START

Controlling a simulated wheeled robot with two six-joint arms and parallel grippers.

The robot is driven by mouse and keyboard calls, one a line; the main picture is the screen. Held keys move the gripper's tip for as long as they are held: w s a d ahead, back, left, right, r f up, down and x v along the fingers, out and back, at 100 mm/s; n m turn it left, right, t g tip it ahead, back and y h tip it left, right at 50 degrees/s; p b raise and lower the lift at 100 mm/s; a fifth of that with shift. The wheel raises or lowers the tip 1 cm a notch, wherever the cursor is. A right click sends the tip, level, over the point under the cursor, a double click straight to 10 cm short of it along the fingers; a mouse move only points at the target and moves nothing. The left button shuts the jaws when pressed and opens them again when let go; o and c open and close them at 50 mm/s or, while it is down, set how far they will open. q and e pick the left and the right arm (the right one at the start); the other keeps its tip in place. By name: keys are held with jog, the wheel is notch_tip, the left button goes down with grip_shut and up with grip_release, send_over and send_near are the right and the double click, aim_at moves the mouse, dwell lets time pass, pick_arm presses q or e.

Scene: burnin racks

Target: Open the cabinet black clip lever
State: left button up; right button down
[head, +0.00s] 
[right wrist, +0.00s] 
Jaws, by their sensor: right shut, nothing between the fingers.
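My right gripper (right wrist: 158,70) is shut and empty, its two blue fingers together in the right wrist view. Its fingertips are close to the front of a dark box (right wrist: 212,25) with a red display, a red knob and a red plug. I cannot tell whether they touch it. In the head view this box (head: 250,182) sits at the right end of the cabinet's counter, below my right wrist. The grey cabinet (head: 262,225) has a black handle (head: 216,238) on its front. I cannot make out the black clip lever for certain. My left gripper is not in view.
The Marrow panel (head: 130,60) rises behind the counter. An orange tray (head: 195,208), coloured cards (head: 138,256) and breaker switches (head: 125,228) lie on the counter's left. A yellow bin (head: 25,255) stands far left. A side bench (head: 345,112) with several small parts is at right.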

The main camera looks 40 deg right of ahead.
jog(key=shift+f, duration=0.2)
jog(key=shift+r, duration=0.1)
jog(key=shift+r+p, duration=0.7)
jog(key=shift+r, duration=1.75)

END
START

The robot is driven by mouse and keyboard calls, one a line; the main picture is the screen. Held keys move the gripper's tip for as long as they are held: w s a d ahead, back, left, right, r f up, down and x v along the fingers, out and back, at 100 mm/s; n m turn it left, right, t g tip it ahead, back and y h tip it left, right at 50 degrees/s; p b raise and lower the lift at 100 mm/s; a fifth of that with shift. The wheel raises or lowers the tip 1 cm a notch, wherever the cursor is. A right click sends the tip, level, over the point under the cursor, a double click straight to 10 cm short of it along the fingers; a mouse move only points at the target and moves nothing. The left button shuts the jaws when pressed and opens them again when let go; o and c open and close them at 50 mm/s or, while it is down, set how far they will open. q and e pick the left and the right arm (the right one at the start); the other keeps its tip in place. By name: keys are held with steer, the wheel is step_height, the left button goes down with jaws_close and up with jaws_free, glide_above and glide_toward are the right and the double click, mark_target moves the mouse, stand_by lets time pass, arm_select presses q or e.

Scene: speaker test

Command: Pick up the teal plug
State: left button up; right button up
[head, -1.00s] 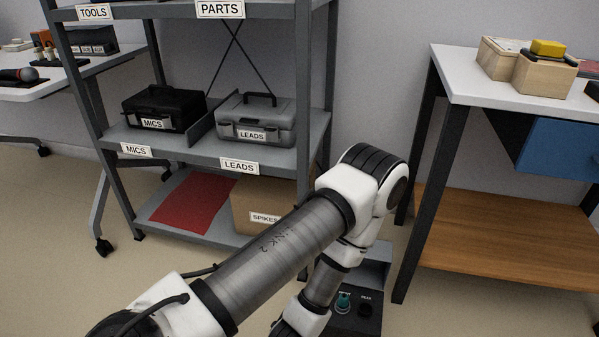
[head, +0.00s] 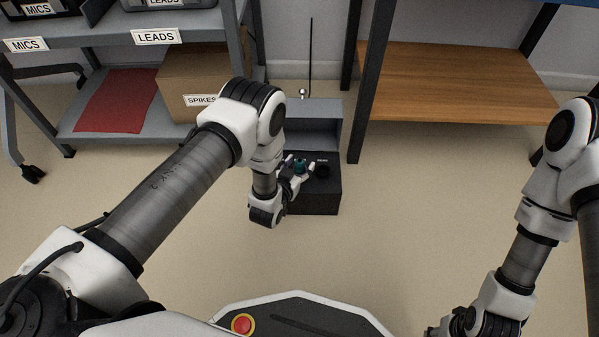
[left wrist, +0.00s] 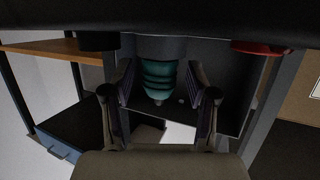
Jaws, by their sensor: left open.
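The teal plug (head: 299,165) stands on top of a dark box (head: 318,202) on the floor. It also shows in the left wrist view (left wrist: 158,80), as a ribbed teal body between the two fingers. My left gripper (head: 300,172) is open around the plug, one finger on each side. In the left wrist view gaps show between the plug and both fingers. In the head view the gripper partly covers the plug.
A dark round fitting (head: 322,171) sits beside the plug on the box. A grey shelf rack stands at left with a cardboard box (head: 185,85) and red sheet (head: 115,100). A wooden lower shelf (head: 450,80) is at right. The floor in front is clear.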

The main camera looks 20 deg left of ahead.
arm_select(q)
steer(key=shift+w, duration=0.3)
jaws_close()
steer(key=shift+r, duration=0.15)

END

### Your instructions
Output exactly the lines of the material above from the one containing "State: left button up; right button down" up to and including the one containing "[right wrist, +0.00s]".

### Written answer
State: left button up; right button down
[head, +0.00s] 
[right wrist, +0.00s] 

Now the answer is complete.